Every year, my Spotify Wrapped lands and reminds me how out of touch I am with contemporary pop music. I’m not usually bothered by this – songs like “Just What I Needed” and “What I Like About You” and “In the Air Tonight” are great tunes, and it shouldn’t really matter that they are all 40-plus years old. And it isn’t like I don’t listen to a lot of current music; in fact, I go out of my way to do this, and have been rewarded for my effort with younger artists who I love, like Sobs and Lily Konigsberg and BLACKSTARKIDS. But the nostalgia train definitely takes up a disproportionate share of my listening space, a situation not made any better by my commitment to farming the music of the past for content.
Since I don’t really listen to Top 40-style music, I was late to Sabrina Carpenter, despite the ubiquity of (and my absolute love for) “Espresso”, and I let my (old person alert here) irritation with Chappell Roan’s public persona delay my checking out her gobsmackingly delightful album “The Rise and Fall of a Midwest Princess”. As I contemplated my stick-in-the-mudness and considered my listening future, I resolved to pay closer attention to pop – as in popular – music over the year to come.
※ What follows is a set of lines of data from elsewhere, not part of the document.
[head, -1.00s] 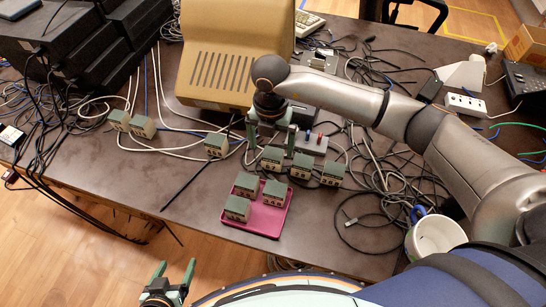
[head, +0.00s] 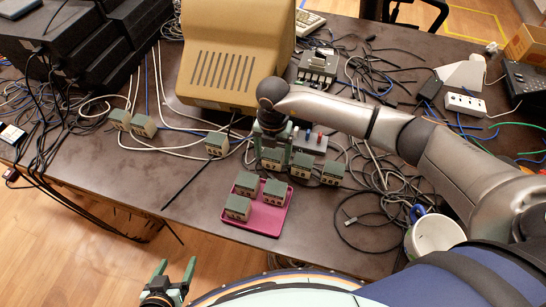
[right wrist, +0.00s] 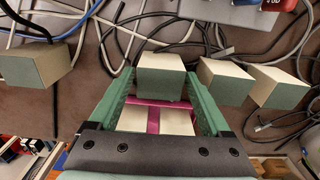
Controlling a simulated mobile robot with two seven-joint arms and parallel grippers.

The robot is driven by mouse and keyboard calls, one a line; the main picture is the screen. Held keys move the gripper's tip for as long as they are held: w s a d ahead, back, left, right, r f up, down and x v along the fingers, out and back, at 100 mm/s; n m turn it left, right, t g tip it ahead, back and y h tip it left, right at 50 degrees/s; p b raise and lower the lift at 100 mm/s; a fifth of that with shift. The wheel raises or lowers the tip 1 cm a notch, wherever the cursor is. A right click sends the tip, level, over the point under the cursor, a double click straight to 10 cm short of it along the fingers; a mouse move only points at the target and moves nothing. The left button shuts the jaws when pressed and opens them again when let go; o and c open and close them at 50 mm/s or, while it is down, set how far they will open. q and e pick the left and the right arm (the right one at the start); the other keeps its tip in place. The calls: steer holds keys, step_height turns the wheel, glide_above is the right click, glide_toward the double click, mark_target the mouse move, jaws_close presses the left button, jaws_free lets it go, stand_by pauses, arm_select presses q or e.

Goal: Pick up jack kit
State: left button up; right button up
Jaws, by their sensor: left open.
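Jack kits are small boxes with grey-green and pale faces. One jack kit (head: 271,165) stands at the left of a short row, under my right gripper (head: 272,158). In the right wrist view this jack kit (right wrist: 160,80) lies between the fingertips of my right gripper (right wrist: 161,92), with gaps at its sides. The right gripper is open. Two more, a middle jack kit (head: 301,166) and a right jack kit (head: 332,172), stand beside it. A pink tray (head: 265,228) near the front edge holds three more. My left gripper (head: 176,274) is open and empty, off the table's front edge.
Separate jack kits (head: 216,145) stand further left among cables. A beige monitor casing (head: 235,55) stands behind. A cable tangle (head: 385,190) and a white mug (head: 435,237) lie to the right. Bare tabletop (head: 190,185) is left of the tray.

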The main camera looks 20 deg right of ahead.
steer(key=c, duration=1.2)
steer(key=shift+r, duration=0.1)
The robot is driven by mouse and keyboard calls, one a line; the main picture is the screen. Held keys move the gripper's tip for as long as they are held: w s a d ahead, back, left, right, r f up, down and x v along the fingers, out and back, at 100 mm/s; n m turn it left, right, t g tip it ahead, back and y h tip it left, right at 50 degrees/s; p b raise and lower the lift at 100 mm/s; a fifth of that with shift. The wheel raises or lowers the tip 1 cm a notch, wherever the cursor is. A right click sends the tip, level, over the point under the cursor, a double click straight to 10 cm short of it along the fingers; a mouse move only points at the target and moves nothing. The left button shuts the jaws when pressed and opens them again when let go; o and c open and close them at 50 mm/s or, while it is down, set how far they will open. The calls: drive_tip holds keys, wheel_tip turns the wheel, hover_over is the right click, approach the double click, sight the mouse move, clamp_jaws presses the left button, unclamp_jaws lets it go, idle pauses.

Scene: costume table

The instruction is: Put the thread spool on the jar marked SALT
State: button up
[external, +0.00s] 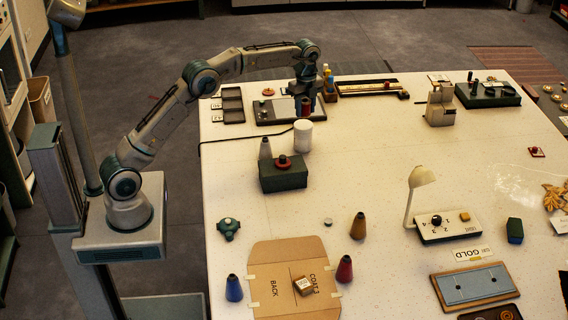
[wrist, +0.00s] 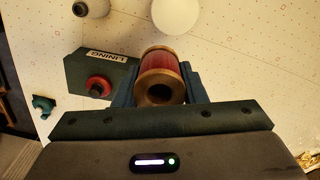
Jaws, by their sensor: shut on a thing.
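A red thread spool (wrist: 158,64) with wooden ends is held between the fingers of my gripper (wrist: 160,85) in the wrist view. In the external view my gripper (external: 305,103) holds the red spool (external: 306,109) near the back left of the table. A white cylinder (external: 303,135) appears just below the gripper in that view; it shows as a pale round shape in the wrist view (wrist: 178,11), apart from the spool. No SALT marking is readable on it, so I cannot tell whether it is the jar.
A dark green box (external: 283,176) with a red knob, labelled LINING in the wrist view, stands nearby. A grey-white cone (external: 265,148) is beside it. Trays (external: 232,105) line the back edge.

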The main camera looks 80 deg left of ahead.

And that’s when Bruno Mars popped up.
I used to love Bruno Mars. His first two albums were magnificent blends of old school Motown, modern pop and gentle hiphop, and his guest vocal on a tune was a guarantee of musical bliss. But at some point – maybe it was the over-saturation of “Uptown Funk”, but more likely it was the utter sameness of his third album, “24K Magic” – I lost interest, and even at times felt actively hostile towards his records. His Silk Sonic collaboration with Anderson .Paak did not move the needle for me.
So, here we are at the beginning of 2025, and I am solidly back on Team Bruno. Just at the moment I start paying attention to this kind of music again, he hits with the double whammy of a pair of Top 10 hits with female partners. His team-up with K-Pop superstar Rosé on “APT.” is demented fun, a completely non-intellectual and, frankly, often unintelligible mess of noise that is irresistible and guaranteed to get people dancing, though also about 99% likely to wear out its welcome long before it makes enough of a dent to land on my 2025 Wrapped.
On the other hand, I’m calling it right now that it will be a completely unexpected event if “Die With A Smile”, his duet with Lady Gaga, doesn’t make the cut for Wrapped.
I don’t remember how I felt the first time I heard this song, or even why I heard it, but somehow it stuck in my head, so when it showed up on a random Spotify playlist, my wife wondered how I knew it well enough already to start singing along. All I know is that almost from the opening lines I feel chills, and while I have no understanding of the science that leads to such a physiological response, I do know enough not to ignore it. The lyrics aren’t subtle – “If the world was ending, I’d wanna be next to you” – but how many love songs are? Love songs shouldn’t be subtle, the way falling in love isn’t subtle: they should be a punch to the gut, a wind-sucking assault on your soul that makes you question everything you ever believed. Any song that hits all the buttons to make me feel even a smidgen of that sensation is going into heavy rotation. I have no idea what my great pop experiment of 2025 will bring, but Bruno and Gaga (and Sabrina and Chappell) have set a high bar.